Maciej Brzeźniak from PSNC (the Polish “SWITCH+CSCS”) talked about the TCO Calculator for (mainly Ceph-based) software-defined storage systems that some TF-Storage members have been working on for several months. Maciej is looking for more volunteers to contribute data to it. One thing that is missing are estimates for network (port) costs. I volunteered to provide some numbers for 10G/40G leaf/spine networks built from “whitebox” switches, because we just went through a procurement exercise for such a project.

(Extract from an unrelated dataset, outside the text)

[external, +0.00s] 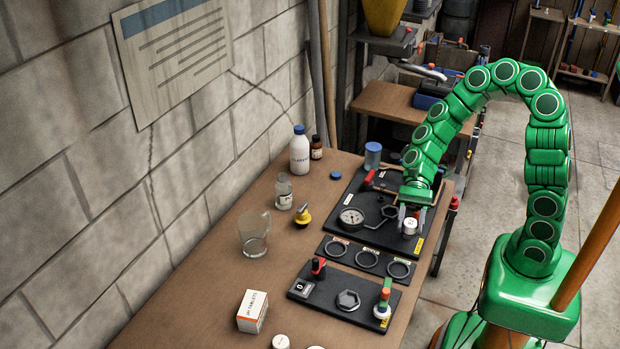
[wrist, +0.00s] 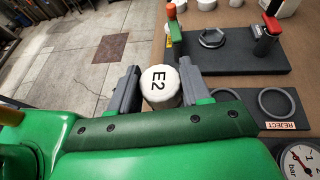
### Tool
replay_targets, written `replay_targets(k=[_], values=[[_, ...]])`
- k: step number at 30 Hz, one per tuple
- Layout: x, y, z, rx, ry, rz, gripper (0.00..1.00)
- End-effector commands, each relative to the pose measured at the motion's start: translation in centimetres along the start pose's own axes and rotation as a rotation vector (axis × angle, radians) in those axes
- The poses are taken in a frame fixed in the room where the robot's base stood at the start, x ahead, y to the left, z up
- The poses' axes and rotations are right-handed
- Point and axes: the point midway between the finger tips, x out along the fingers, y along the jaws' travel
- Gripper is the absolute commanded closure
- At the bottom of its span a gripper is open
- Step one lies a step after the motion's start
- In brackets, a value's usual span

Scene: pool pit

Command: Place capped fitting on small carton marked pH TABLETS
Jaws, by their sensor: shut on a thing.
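The small white carton marked pH TABLETS (external: 252,311) stands on the near part of the bench, toward the left. My gripper (external: 409,219) is over the right edge of the black gauge panel, far from the carton. It is shut on a white capped fitting (external: 410,227).
A pressure gauge (external: 351,218), a ring tray (external: 367,257) and a panel with a red knob (external: 318,268) and an upright green-and-orange valve (external: 384,297) lie between gripper and carton. A glass jug (external: 254,235) stands left. White caps (external: 281,342) lie at the front edge.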

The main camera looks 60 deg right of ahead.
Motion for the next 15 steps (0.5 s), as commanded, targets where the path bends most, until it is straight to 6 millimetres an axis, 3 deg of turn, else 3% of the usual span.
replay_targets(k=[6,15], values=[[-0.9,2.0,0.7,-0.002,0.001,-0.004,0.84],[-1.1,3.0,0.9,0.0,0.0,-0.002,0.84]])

Next, yours truly talked about the OSO get-together, a loosely organized group of operators of OpenStack-based IaaS installations that meets every other Friday over videoconferencing. I talked about how the group evolved and how it works, and suggested that this could serve as a blueprint for closer cooperation between some TF-Storage members on some specific topics like building and running Ceph clusters. Because there is significant overlap between the OSO (IaaS) and (in particular Ceph) storage operators, we decided that interested TF-Storage people should join the OSO mailing list and the meetings, and that we see where this will take us. [The next OSO meeting was two days later, and a few new faces showed up, mostly TF-Storage members, so it looks like this could become a success.]

Finally Peter Szegedi from the GÉANT Association talked about the liaison with OpenCloudMesh, which is one aspect of a collaboration of various NRENs (including AARnet from Australia) and other organizations (such as CERN) who use the ownCloud software to provide file synchronization and sharing service to their users. SWITCH also participates in this collaboration, which lets us share our experience running the SWITCHdrive service, and in return provides us with valuable insights from others.

The meeting closed with the announcement that the next meeting would be in Poznań at some date to be chosen later, carefully avoiding clashes with the OpenStack meeting in April 2016. Lively discussions ensued after the official end of the meeting.

Getting back

Driving back from Pisa to Florence airport turned out to be interesting, because the rain, which had been intermittent, had become quite heavy during the day. Other than that, the return trip was uneventful. Unfortunately I didn’t even have time to see the leaning tower, although it would probably have been a short walk from the hotel/venue. But the tiny triangle between meeting venue, my hotel, and the restaurant where we had dinner made a very pleasant impression on me, so I’ll definitely try to come back to see more of this city.

rainy-small

Waiting if the car in front of me makes it safely through the flooded stretch under the bridge… yup, it did.